Confined self-propulsion of an isotropic active colloid
Francesco Picella, Sebastien Michelin

TL;DR
This study investigates how spatial confinement within a capillary tube influences the self-propulsion of isotropic active colloids, revealing that confinement can enhance propulsion by altering chemical transport mechanisms.
Contribution
The paper introduces a numerical framework to analyze confined active colloids, demonstrating how confinement modifies propulsion thresholds and velocities.
Findings
Confinement promotes spontaneous motion by reducing the Pe threshold.
Propulsion velocities are maximized at an optimal confinement ratio.
Chemical transport shifts from diffusion-dominated to convection-enhanced due to confinement.
Abstract
To spontaneously break their intrinsic symmetry and self-propel at the micron scale, isotropic active colloidal particles and droplets exploit the non-linear convective transport of chemical solutes emitted/consumed at their surface by the surface-driven fluid flows generated by these solutes.
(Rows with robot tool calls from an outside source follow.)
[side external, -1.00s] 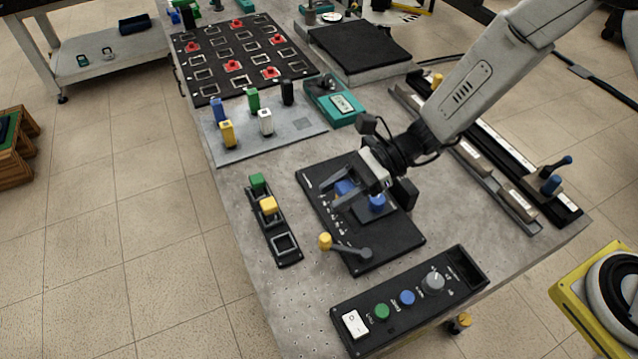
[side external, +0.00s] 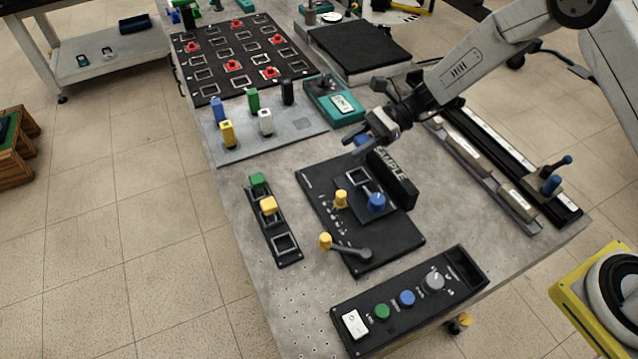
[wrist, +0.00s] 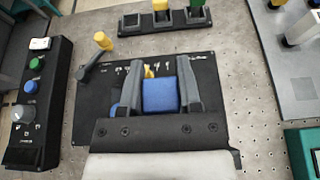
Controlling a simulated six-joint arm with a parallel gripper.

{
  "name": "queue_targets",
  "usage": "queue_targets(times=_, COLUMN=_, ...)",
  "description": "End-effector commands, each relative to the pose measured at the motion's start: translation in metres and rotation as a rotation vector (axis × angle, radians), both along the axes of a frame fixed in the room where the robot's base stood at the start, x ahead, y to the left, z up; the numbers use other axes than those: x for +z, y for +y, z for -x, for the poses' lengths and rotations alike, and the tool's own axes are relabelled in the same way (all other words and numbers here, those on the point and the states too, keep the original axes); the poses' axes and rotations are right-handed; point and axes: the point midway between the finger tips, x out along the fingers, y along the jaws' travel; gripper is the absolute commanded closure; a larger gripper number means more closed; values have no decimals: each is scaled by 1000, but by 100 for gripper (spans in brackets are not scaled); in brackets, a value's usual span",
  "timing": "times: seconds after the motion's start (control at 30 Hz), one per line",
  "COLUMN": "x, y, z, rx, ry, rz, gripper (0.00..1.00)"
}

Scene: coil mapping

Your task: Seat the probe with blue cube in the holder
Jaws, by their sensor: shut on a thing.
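My gripper (side external: 372,146) is shut on the blue cube (wrist: 160,95), which sits between the two fingers in the wrist view. It hangs above the far edge of the black sample fixture (side external: 405,240); the probe's lower part is hidden. The black three-slot holder (side external: 292,259) lies to the left of the fixture. A green cube (side external: 257,181) and a yellow cube (side external: 269,205) sit in two of its slots. The near slot is empty, and it shows at the top of the wrist view (wrist: 131,22).
The fixture has an empty square socket (side external: 357,177), a blue knob (side external: 376,201), a yellow knob (side external: 341,198), a yellow-tipped lever (side external: 350,249) and an upright SAMPLE block (side external: 398,185). A control box (side external: 410,300) lies nearer. A grey plate (side external: 285,145) carries several coloured blocks.

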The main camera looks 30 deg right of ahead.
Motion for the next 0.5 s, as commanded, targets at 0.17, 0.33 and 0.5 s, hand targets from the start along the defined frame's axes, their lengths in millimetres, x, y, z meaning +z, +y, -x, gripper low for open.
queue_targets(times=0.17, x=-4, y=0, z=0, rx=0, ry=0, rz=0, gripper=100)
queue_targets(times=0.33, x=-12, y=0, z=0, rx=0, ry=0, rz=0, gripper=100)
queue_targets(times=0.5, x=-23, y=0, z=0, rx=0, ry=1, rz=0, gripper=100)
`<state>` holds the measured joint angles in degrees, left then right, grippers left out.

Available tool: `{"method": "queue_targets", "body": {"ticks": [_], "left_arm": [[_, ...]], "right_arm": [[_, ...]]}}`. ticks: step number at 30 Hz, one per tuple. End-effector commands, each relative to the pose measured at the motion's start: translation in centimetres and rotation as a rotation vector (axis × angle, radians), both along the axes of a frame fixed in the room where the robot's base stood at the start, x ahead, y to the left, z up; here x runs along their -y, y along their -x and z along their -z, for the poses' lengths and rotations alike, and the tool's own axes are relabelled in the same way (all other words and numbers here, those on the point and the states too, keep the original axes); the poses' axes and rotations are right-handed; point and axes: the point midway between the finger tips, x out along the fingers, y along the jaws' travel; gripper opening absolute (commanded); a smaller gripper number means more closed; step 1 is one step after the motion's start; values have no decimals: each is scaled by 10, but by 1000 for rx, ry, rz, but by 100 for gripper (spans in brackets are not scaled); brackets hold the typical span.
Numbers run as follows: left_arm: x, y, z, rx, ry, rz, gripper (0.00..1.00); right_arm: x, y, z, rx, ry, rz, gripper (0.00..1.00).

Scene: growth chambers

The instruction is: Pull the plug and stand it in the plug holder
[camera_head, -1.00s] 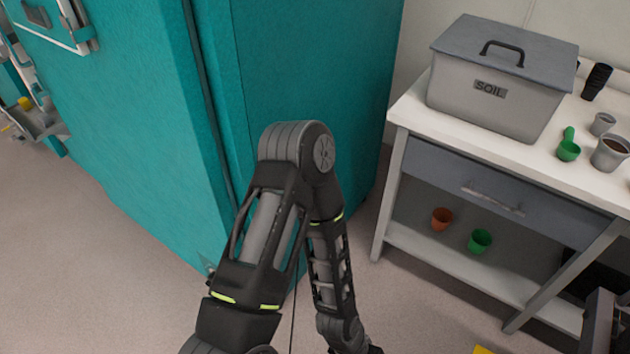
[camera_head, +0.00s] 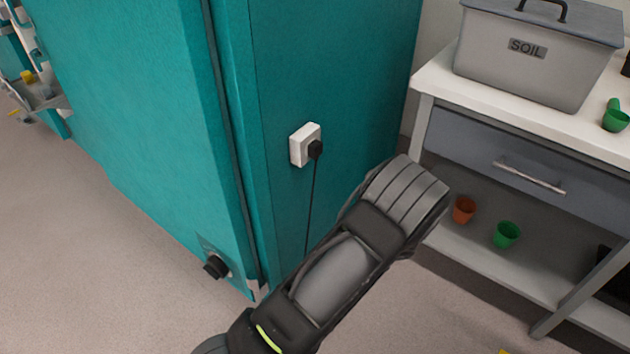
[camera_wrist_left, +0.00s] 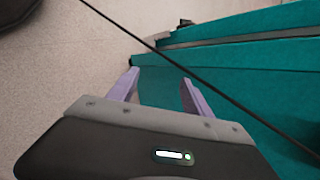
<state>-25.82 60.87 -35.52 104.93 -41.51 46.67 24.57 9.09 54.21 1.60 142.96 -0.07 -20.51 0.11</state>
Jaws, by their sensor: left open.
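The black plug (camera_head: 316,150) sits in a white wall socket (camera_head: 300,146) on the teal chamber's side in the head view. Its thin black cord (camera_head: 311,205) hangs down behind my arm. My left gripper (camera_wrist_left: 160,90) shows in the left wrist view with its two purple fingers apart and nothing between them. The teal chamber (camera_wrist_left: 250,80) fills the right of that view. In the head view my left gripper is out of sight. No plug holder can be made out.
A white bench (camera_head: 440,82) with a grey soil box (camera_head: 530,60) stands at the right. An orange pot (camera_head: 464,210) and a green pot (camera_head: 507,235) sit on its lower shelf. A black knob (camera_head: 216,267) sticks out low on the chamber.

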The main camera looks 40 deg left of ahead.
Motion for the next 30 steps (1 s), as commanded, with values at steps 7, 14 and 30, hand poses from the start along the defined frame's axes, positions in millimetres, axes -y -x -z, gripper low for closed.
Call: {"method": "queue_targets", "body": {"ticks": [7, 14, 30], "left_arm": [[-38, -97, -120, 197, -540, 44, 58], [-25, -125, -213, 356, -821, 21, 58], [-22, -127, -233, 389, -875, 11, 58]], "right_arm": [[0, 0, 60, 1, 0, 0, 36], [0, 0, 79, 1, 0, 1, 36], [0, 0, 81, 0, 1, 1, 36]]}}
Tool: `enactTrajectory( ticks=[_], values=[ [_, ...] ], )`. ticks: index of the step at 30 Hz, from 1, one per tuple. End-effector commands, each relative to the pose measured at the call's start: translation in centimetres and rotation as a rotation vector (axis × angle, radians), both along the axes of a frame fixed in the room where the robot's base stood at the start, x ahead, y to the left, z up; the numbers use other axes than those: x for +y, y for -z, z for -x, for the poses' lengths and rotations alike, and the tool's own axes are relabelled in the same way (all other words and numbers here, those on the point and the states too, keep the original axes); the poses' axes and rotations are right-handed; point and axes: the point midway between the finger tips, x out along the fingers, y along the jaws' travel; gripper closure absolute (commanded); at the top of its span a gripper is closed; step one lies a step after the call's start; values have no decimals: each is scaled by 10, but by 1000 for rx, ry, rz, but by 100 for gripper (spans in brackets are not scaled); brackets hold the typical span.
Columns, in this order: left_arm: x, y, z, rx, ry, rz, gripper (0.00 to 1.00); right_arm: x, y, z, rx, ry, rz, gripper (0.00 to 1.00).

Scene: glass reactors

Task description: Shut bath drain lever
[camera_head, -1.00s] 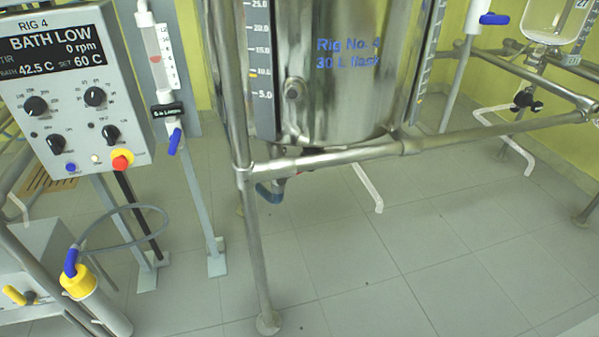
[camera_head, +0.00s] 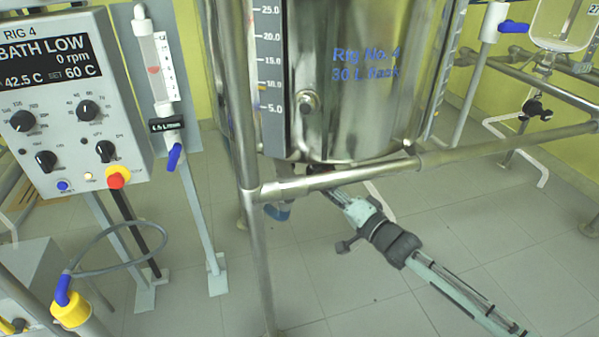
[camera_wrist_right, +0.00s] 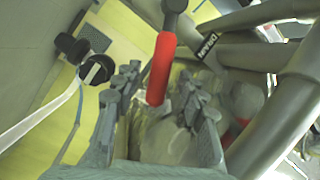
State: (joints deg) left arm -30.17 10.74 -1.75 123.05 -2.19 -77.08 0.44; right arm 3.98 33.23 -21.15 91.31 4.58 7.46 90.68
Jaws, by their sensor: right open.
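A red lever (camera_wrist_right: 161,70) hangs from a dark grey stem in the right wrist view. A pipe collar beside it carries a dark label (camera_wrist_right: 209,48) that seems to read DRAIN. My right gripper (camera_wrist_right: 158,88) is open, with one finger on each side of the lever's lower part; I cannot tell whether they touch it. In the head view my right gripper (camera_head: 332,190) reaches in from the lower right, under the steel bath (camera_head: 345,120). The bath and frame hide the red lever there. My left gripper is not in view.
A frame rail (camera_head: 330,180) crosses just above my right gripper, and a frame post (camera_head: 250,230) stands to its left. A blue handle (camera_head: 278,212) is under the bath. The control box (camera_head: 75,120) stands at left. The tiled floor is mostly clear.

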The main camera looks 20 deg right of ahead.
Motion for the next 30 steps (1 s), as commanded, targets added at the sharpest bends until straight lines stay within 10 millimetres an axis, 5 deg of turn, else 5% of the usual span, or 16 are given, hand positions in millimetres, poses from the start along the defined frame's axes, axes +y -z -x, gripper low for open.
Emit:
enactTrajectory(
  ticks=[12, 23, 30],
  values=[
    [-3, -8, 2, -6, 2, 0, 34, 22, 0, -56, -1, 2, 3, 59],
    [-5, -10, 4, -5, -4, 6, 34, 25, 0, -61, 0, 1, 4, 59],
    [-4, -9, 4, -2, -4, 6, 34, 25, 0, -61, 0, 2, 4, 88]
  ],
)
Significant progress was recently made to understand the onset of self-propulsion and non-linear dynamics. Yet, most models ignore a fundamental experimental feature, namely the spatial confinement of the colloid, and its effect on propulsion. In this work, the self-propulsion of an isotropic colloid inside a capillary tube is investigated numerically. A flexible computational framework is proposed based on a finite-volume approach on adaptative octree-grids and embedded boundary methods. This method is able to account for complex geometric confinement, the nonlinear coupling of chemical transport…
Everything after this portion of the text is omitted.